→ DATASET EXCERPT
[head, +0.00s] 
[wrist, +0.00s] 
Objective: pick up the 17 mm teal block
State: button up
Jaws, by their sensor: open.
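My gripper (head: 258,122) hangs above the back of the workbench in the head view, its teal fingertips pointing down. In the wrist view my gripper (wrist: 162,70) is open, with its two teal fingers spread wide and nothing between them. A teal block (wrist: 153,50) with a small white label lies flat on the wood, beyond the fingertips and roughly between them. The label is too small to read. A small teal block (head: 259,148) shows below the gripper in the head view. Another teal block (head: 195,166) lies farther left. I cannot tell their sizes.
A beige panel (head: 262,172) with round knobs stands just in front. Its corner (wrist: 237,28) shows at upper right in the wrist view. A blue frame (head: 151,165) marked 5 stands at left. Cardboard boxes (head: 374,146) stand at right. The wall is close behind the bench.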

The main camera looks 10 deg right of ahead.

→ WHAT THE TASK ASKS
Quote the entire listing above exactly.

→ RESPONSE
[head, +0.00s] 
[wrist, +0.00s] 
Objective: pick up the 17 mm teal block
State: button up
Jaws, by their sensor: open.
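My gripper (head: 258,122) hangs above the back of the workbench in the head view, its teal fingertips pointing down. In the wrist view my gripper (wrist: 162,70) is open, with its two teal fingers spread wide and nothing between them. A teal block (wrist: 153,50) with a small white label lies flat on the wood, beyond the fingertips and roughly between them. The label is too small to read. A small teal block (head: 259,148) shows below the gripper in the head view. Another teal block (head: 195,166) lies farther left. I cannot tell their sizes.
A beige panel (head: 262,172) with round knobs stands just in front. Its corner (wrist: 237,28) shows at upper right in the wrist view. A blue frame (head: 151,165) marked 5 stands at left. Cardboard boxes (head: 374,146) stand at right. The wall is close behind the bench.

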The main camera looks 10 deg right of ahead.

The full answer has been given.